It's sink or swim on Grass Lake, but that's what happens when the boats are made out of paper.
"You have to make it out of cardboard and then you use masking tape or duct tape to hold it together, and you can put latex paint on it," said Paul Lammers, who helps organize the annual race.
That's the challenge of the cardboard boat race. Here speed alone won't get you very far. It's creativity and plenty of waterproofing that give you the real competitive edge.
"Just try to seal all the cracks up, lots of tape and hopefully it's not a cardboard strainer it's a boat," said Dan Curylo who helped his daughter build her boat for the race.
There are only a few rules no motors or plastic, just lots of cardboard and a paddle.
"People get very creative with the cardboard and so it's kind of interesting to see what they bring," said Jennifer Keener, who helped start the race six years ago.
As first time competitors are finding out, making the perfect boat isn't always easy.
"This is draft four.
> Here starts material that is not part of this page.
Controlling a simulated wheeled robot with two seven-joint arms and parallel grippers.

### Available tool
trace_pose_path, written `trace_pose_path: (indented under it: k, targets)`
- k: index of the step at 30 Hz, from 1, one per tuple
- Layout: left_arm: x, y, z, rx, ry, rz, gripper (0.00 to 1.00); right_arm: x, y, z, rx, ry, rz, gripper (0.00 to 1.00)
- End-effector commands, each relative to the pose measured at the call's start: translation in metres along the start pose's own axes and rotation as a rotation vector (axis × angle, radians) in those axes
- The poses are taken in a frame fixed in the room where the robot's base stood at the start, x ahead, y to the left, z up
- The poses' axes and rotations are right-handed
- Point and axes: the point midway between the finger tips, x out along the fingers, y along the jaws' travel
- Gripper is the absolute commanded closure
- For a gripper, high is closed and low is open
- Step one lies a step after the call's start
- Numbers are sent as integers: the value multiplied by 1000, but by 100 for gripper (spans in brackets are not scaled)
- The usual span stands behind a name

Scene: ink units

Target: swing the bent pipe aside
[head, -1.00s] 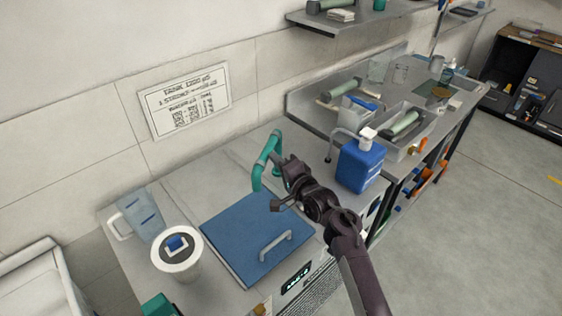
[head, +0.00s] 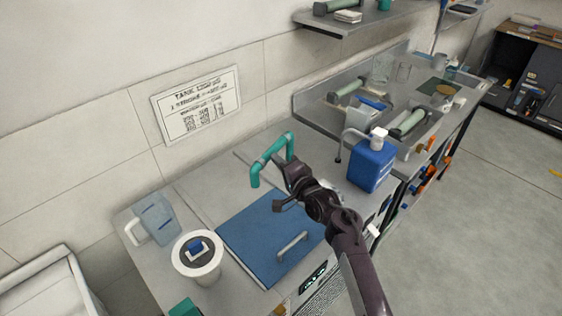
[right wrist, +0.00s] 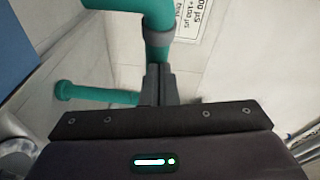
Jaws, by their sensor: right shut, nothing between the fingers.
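The bent pipe (head: 272,153) is teal with a grey collar. It stands at the back of the bench, its free end pointing down just behind and left of the blue lid's rear edge. The blue lid (head: 262,228) lies flat with a grey handle. My right gripper (head: 281,162) is beside the pipe, on its right side. In the right wrist view my right gripper's fingers (right wrist: 158,84) are shut with nothing between them, close to the pipe (right wrist: 158,30). I cannot tell whether they touch it. My left gripper is out of view.
A blue bottle with a pump (head: 371,163) stands right of my right arm. A clear jug (head: 153,219) and a white tub (head: 197,258) stand at the left. A wall sign (head: 198,104) hangs behind. The bench between jug and pipe is clear.

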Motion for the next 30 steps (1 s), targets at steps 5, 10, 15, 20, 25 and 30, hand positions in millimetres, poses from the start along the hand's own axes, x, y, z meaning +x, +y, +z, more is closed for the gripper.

We had first second and third drafts, this happens to be number four," shared Heidi Cannon, who hopes her latest draft will hold up.
Once the boats hit the water you have to make it across the finish line to win. But staying afloat that long is the challenge.
Makana Curlyo hopes her strategy will work, "paddling fast."
"I'm hoping I can make it all the way," said Sarah Keener, another racer.
As race organizers know, taking on water is half the fun.
"Some of them you get into and it just falls right apart," Lammers said. "It just depends on the design and how well they hold against the water."
Whether you're sailing into first place or dragging your boat across the finish line, it's just one way to celebrate the Fourth
The race is also a fundraiser for the Grass Lake Leo's Club. Money collected from registration fees goes into the group's scholarship fund.